» **What you need to do**
The required output consists solely of the lines from the one containing "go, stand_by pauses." down to the one containing "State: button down", both included, each quoted exactly.
►
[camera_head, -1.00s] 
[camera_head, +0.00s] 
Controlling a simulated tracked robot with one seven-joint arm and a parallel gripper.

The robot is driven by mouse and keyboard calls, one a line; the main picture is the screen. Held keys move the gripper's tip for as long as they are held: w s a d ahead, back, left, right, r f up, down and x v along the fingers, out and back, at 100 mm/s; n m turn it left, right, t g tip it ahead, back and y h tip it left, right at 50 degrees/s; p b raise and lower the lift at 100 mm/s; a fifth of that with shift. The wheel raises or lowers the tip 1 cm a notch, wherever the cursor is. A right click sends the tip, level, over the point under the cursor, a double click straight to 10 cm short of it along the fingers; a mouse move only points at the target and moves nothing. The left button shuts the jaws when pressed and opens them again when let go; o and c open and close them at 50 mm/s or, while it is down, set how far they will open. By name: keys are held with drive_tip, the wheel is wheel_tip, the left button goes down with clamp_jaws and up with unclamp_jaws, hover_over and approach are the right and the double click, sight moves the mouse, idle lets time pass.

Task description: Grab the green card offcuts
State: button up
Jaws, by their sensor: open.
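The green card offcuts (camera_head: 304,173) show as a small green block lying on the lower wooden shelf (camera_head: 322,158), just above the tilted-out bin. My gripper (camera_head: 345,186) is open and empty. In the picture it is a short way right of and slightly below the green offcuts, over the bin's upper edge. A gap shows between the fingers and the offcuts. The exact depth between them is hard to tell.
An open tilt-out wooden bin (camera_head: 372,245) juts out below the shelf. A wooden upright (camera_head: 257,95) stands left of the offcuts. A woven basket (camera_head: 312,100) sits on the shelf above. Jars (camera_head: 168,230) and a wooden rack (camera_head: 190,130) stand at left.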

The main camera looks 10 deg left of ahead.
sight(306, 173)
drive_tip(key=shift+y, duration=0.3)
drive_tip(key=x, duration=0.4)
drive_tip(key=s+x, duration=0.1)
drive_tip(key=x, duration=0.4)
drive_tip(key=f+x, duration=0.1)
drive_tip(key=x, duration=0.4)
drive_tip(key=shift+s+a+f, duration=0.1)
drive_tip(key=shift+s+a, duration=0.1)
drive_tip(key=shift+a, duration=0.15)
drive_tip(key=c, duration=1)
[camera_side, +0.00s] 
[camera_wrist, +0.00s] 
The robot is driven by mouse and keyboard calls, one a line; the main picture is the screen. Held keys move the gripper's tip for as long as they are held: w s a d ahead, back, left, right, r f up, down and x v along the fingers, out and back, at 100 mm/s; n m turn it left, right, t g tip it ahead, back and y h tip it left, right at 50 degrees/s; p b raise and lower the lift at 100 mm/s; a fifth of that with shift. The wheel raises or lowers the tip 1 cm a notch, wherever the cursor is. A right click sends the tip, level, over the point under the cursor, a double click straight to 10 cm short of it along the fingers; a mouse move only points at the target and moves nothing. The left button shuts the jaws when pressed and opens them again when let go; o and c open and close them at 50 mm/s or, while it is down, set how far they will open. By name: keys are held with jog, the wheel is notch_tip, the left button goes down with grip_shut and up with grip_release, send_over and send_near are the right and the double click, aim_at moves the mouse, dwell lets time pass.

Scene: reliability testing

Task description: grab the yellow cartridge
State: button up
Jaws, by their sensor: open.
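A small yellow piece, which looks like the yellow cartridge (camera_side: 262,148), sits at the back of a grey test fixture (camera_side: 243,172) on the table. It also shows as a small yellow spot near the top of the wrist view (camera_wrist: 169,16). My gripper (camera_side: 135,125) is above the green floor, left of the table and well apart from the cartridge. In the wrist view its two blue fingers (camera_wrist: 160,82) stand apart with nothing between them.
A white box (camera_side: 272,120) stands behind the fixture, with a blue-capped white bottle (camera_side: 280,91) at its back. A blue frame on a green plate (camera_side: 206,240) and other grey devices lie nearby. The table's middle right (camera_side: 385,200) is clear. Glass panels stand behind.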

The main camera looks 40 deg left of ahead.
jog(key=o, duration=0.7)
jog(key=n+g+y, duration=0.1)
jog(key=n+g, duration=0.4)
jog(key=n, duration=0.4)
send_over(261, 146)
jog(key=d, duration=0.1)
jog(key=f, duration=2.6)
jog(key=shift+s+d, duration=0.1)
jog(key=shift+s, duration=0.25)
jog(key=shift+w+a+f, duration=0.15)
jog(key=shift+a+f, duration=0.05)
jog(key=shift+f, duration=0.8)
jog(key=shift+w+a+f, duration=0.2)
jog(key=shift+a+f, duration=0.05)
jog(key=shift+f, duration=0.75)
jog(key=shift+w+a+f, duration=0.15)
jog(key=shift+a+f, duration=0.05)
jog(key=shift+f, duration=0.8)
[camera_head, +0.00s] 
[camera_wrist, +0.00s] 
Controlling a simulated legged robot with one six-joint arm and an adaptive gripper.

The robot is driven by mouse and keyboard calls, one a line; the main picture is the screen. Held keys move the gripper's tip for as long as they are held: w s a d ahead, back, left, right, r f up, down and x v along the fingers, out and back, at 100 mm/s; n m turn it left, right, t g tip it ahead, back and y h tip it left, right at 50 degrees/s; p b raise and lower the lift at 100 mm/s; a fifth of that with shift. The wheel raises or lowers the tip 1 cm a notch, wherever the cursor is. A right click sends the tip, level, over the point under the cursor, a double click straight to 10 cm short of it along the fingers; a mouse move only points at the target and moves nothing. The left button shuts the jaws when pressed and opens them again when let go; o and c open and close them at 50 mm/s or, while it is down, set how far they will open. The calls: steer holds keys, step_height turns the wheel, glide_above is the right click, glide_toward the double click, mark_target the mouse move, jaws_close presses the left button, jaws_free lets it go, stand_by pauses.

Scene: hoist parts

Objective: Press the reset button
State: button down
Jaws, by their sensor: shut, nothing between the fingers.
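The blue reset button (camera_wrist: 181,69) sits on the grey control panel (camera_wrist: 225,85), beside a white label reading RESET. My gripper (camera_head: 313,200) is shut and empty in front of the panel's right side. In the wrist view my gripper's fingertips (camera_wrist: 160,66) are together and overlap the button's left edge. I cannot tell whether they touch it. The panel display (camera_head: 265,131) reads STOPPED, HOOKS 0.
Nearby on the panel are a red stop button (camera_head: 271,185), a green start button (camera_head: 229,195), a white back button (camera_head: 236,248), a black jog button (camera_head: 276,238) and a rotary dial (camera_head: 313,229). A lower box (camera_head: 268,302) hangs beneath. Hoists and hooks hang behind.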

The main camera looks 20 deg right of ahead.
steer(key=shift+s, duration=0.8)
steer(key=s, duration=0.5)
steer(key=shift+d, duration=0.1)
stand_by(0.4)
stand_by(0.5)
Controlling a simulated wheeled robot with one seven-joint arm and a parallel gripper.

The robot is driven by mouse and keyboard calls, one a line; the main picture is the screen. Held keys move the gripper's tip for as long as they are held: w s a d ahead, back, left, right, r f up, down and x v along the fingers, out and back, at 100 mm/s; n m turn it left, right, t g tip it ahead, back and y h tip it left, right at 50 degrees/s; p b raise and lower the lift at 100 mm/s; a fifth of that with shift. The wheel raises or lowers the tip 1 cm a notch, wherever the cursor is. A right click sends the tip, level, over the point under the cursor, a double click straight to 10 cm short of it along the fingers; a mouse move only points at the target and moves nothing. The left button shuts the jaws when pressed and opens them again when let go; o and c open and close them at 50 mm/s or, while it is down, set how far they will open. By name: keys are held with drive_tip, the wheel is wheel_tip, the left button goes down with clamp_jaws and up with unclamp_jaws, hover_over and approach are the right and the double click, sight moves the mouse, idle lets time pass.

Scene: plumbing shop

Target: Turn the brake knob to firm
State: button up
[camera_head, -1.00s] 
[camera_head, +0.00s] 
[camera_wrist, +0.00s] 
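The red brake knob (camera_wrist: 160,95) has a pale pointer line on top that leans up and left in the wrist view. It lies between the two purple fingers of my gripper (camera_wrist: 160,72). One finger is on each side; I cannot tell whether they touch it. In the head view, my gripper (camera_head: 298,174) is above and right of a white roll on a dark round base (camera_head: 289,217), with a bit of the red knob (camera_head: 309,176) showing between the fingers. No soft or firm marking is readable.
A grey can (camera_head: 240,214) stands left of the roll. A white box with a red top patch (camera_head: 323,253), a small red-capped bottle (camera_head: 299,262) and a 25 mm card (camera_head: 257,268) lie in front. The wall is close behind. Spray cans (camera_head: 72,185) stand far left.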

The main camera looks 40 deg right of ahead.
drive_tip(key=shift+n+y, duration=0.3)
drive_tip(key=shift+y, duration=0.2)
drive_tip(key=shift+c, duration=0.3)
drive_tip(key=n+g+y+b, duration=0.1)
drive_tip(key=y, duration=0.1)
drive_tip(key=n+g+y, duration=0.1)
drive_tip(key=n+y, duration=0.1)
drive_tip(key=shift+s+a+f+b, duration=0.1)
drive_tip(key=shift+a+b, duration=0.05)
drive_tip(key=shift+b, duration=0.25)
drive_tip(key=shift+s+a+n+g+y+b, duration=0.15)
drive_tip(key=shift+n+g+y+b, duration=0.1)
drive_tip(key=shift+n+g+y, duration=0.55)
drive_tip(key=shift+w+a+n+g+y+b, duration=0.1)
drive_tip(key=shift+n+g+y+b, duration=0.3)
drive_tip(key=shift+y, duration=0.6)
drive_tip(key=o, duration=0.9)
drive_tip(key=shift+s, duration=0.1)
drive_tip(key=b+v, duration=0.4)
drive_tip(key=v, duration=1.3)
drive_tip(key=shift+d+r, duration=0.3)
◄
» **Reply**
The robot is driven by mouse and keyboard calls, one a line; the main picture is the screen. Held keys move the gripper's tip for as long as they are held: w s a d ahead, back, left, right, r f up, down and x v along the fingers, out and back, at 100 mm/s; n m turn it left, right, t g tip it ahead, back and y h tip it left, right at 50 degrees/s; p b raise and lower the lift at 100 mm/s; a fifth of that with shift. The wheel raises or lowers the tip 1 cm a notch, wherever the cursor is. A right click sends the tip, level, over the point under the cursor, a double click straight to 10 cm short of it along the fingers; a mouse move only points at the target and moves nothing. The left button shuts the jaws when pressed and opens them again when let go; o and c open and close them at 50 mm/s or, while it is down, set how far they will open. The calls: steer holds keys, step_height turns the wheel, glide_above is the right click, glide_toward the double click, mark_target the mouse move, jaws_close presses the left button, jaws_free lets it go, stand_by pauses.

Scene: hoist parts

Objective: Press the reset button
State: button down

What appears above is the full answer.